The SGR-QR is faster than the CORDIC-based approach implemented on the considerably larger Virtex-7 (3.81x for \(4 \times 4\) to 4.26x for \(16 \times 16\) matrices). The benefits of our highly parallel architecture over higher clocked CPUs become particularly evident for larger matrices. This is due to our approach’s linear runtime, while CPU implementations are commonly \( O(N^3) \) and single-threaded.

5.3 Estimated Power Usage

Using the maximum clock frequency from Table 2, the implementation results for a number of embedded FPGAs from the Xilinx-7 Family are shown in Table 3.

Table 3. Implementation results for matrix size \(16 \times 16\)

Apart from the proportional resource consumption for a number of devices, the estimated power usage is also provided by the Vivado software of Xilinx.
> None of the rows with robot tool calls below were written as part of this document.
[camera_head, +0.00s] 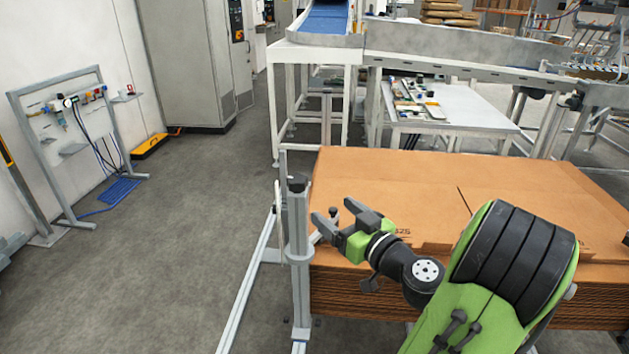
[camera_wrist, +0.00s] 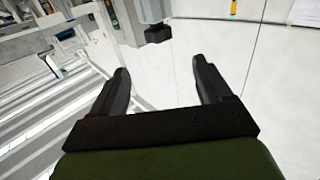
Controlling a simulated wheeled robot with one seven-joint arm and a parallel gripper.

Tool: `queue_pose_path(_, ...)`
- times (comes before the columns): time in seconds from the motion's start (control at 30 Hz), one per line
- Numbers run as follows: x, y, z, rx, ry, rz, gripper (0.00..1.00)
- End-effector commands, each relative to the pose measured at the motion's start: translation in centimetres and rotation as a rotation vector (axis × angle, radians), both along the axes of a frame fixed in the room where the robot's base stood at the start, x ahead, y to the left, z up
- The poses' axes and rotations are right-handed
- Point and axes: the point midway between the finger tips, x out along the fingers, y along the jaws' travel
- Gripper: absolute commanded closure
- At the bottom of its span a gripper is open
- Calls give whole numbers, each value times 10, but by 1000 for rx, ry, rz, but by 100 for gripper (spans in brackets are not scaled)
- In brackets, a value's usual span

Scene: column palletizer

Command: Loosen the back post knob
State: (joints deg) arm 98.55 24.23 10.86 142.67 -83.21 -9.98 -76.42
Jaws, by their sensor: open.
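A grey upright post (camera_head: 299,240) with a black knob-like cap (camera_head: 297,184) stands at the left edge of the cardboard stack. A small dark knob on a thin stem (camera_head: 333,212) shows between my fingertips in the head view; I cannot tell its depth. My gripper (camera_head: 335,210) is open and empty, fingers pointing left toward the post, above the stack's front left corner. In the wrist view, a black knob (camera_wrist: 158,34) on the end of a grey post (camera_wrist: 151,10) appears just beyond my open fingertips (camera_wrist: 160,66), apart from them. Which knob is the back post's is unclear.
The stack of brown cardboard sheets (camera_head: 400,180) fills the area right of the post. Grey floor rails (camera_head: 250,275) run along its left side. A conveyor frame (camera_head: 440,60) stands behind.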

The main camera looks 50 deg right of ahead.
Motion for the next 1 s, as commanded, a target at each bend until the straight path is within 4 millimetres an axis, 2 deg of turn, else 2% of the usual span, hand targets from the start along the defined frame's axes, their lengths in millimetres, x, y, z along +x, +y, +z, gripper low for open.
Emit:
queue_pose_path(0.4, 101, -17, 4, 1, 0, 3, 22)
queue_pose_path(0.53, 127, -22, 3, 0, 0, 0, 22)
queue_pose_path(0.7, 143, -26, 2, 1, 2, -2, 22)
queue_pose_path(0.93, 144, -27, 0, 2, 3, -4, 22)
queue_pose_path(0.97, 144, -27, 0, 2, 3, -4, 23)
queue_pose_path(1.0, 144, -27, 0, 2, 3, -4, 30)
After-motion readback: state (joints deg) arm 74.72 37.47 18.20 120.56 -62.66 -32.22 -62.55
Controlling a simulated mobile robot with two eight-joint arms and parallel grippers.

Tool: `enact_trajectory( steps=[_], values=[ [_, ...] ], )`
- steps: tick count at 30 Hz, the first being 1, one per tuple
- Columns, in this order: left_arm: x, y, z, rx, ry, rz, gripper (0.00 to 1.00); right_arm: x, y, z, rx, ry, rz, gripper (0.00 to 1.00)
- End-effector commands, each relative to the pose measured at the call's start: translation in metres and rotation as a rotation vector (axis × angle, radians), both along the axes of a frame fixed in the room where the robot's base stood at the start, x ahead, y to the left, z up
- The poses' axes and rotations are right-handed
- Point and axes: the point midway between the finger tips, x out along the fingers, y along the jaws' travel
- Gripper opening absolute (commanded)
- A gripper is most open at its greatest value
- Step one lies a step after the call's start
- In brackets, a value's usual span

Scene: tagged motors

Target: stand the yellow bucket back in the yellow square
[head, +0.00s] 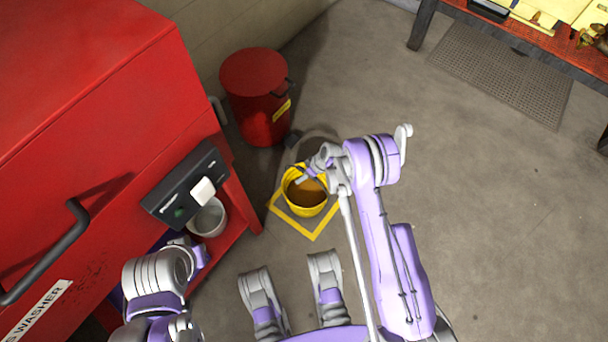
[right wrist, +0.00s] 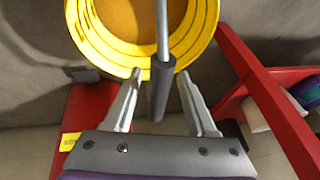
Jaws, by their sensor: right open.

This is the active consumption of the device, highlighting the importance of processing speed to offset the cost of keeping the FPGA powered.

6 Application Case Study

Our system is designed with high energy and resource efficiency in mind in order to support the small, battery-powered devices used in many pervasive or organic computing applications. One example is a fully autonomous aerial system (FAAS) that combines unmanned aerial vehicles (UAV), edge computers, and data centers to create intelligent systems. They should autonomously explore their environment and accomplish high level goals without human intervention  [3], which requires expensive techniques such as facial detection.

UAVs typically only carry small batteries with flight times between 15 and 25 min and therefore rely on offloading tasks to edge and cloud systems  [4]. Transferring images between edge and UAV is costly, taking on the order of seconds in prior work  [4]. Prior work on micro aerial vehicles with in-situ vision systems performed detections locally on UAV. Increased frame rates and decreased power-consumption were achieved by downsampling (5–12 fps) and compressing incredibly small images (17 fps) to be used as input to neural networks  [2, 13]. In aerial applications this can lead to loss of critical information contained in small regions. Instead, our system can be used as a local facial detection algorithm or as preprocessing to reduce offloaded data to only the important features.

Therefore, we evaluated our architecture design using the well-known FDDB dataset  [16]. A sliding window of \(250 \times 250\) pixels is moved over an input image of resolution \(640 \times 480\). The covariance matrix varies with the number of training images from 4 to 16 faces. For this dataset, 95% of the variance could be described with 62.5% of vectors – offering substantial data reductions. Processing speed of an EVD on the Spartan 7 S100 for different size covariance matrices are presented in Fig. 5. Using a naive classifier, increasing the matrix size from \(4 \times 4\) to \(16 \times 16\) increased the accuracy from \(44.6{\%}\) to \(55.5{\%}\) (in line with similar approaches  [16]).

Fig. 5.
figure 5

Frames per second for facial detection application

The speed is reduced for larger matrices, but even at \(16 \times 16\) the performance remains above 30fps. This shows the trade-off between speed and complexity, which can be combined with Table 3 to tailor the hardware choice. Each device’s power usage allows us to estimate the energy usage per frame to between 3.14 \(\upmu \)J for \(n=4\) and 68.61 \(\upmu \)J for \(n=16\). Although related work does not provide this information, we are confident that our system is more energy efficient, as transmitting even an image preview (720 \(\times \) 900) can take a UAV 1.4 s  [4].

7 Conclusion and Future Work

We presented our approach for EVD on an embedded FPGA. Through optimizations like systolic arrays and dynamically scaling SGR results, we achieved an improvement of 3x performance over other approaches. Additionally, the architecture is resource optimized enough to be used even on small embedded FPGAs like a Xilinx Spartan 7.

In future work, we hope to implement this onto a set of drones augmented with FPGAs for real-world experiments. We also plan to investigate using this feature extraction method as a preprocessor for CNNs. By using the reconfigurability of the FPGA, we can switch between EVD to perform a learning feature extraction on incoming data followed by a neural network. This provides processing complexity heretofore impractical on embedded devices used in organic computing applications.